19. The next question is with regard to the court fees. Admittedly, the appellant has not paid the ad valorem court fees on the claim. Under Rule 129 of the Motor Vehicles Rules, there is special provision of paying the court fees at stipulated rates. Those rates are far below the court fees required to be paid in the civil suits or the other proceedings. However, under Section 7(2) of the Bombay Court Fees Act, it is clearly mentioned that if an appeal is preferred by the insurer or the owner of the motor vehicle, the full ad valorem court fees is liable on the amount at which the relief is valued in the memorandum of appeal, according to scales prescribed under Article 1 of Schedule I. Low rates have been prescribed in the said provision with regard to the appeal to be preferred by any other person. This would, therefore, show that insurer has to pay ad valorem court fees in terms of Article 1 of Schedule I. Here, as indicated, the fees of Rs. 25/- has been paid. Hence, the appellant has to make payment of the difference of the court fees.
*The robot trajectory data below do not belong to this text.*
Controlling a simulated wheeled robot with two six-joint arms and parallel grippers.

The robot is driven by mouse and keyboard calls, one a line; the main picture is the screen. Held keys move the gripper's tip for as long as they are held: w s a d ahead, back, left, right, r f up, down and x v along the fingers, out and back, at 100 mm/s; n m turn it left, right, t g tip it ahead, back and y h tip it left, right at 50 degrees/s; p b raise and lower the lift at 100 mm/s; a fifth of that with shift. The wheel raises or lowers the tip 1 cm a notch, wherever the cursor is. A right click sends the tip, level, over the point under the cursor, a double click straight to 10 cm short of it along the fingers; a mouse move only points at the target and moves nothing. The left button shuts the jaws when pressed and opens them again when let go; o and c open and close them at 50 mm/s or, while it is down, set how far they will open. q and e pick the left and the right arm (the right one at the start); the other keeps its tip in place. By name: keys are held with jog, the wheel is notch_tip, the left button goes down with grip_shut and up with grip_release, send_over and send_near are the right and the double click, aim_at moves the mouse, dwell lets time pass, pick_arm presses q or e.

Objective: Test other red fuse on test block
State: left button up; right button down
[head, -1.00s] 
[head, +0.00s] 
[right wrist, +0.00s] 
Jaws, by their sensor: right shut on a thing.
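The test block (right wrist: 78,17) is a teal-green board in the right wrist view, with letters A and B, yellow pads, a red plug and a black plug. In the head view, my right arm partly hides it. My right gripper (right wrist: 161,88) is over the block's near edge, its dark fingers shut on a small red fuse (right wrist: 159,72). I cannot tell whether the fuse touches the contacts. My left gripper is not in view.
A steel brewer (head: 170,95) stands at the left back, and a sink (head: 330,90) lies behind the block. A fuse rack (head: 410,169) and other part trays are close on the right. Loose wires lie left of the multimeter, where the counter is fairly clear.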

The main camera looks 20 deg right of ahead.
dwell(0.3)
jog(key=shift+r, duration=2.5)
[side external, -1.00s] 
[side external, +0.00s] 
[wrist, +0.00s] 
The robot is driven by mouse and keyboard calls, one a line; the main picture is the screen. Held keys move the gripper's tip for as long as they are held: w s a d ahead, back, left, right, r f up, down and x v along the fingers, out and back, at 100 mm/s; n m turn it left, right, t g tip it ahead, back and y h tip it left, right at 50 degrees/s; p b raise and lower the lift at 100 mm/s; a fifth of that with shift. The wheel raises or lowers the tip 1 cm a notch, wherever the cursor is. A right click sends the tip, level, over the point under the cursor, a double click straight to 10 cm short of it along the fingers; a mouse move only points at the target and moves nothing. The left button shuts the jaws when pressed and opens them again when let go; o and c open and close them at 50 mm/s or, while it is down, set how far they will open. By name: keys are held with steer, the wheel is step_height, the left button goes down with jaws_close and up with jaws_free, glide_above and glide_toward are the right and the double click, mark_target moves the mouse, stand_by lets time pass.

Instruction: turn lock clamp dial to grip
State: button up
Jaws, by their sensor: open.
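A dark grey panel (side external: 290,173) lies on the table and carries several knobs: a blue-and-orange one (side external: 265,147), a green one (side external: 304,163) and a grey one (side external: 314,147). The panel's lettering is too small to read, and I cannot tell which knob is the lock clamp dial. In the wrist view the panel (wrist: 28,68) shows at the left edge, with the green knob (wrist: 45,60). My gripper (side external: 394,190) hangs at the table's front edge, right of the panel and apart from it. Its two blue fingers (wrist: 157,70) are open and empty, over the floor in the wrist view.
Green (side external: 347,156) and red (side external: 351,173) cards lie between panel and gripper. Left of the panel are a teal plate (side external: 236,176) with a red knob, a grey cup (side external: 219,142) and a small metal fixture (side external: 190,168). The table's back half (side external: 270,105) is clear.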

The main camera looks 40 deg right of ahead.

20. Accordingly, all the appeals are dismissed with costs. The awards passed by the learned Member of the Motor Accidents Claims Tribunal in various appeals are confirmed. The appellant shall pay forthwith the difference of court fees as indicated above. The appellant is allowed to deposit the cheques of the award amounts. The appellant is granted time of four weeks to pay the difference of court fees as stated in the judgment.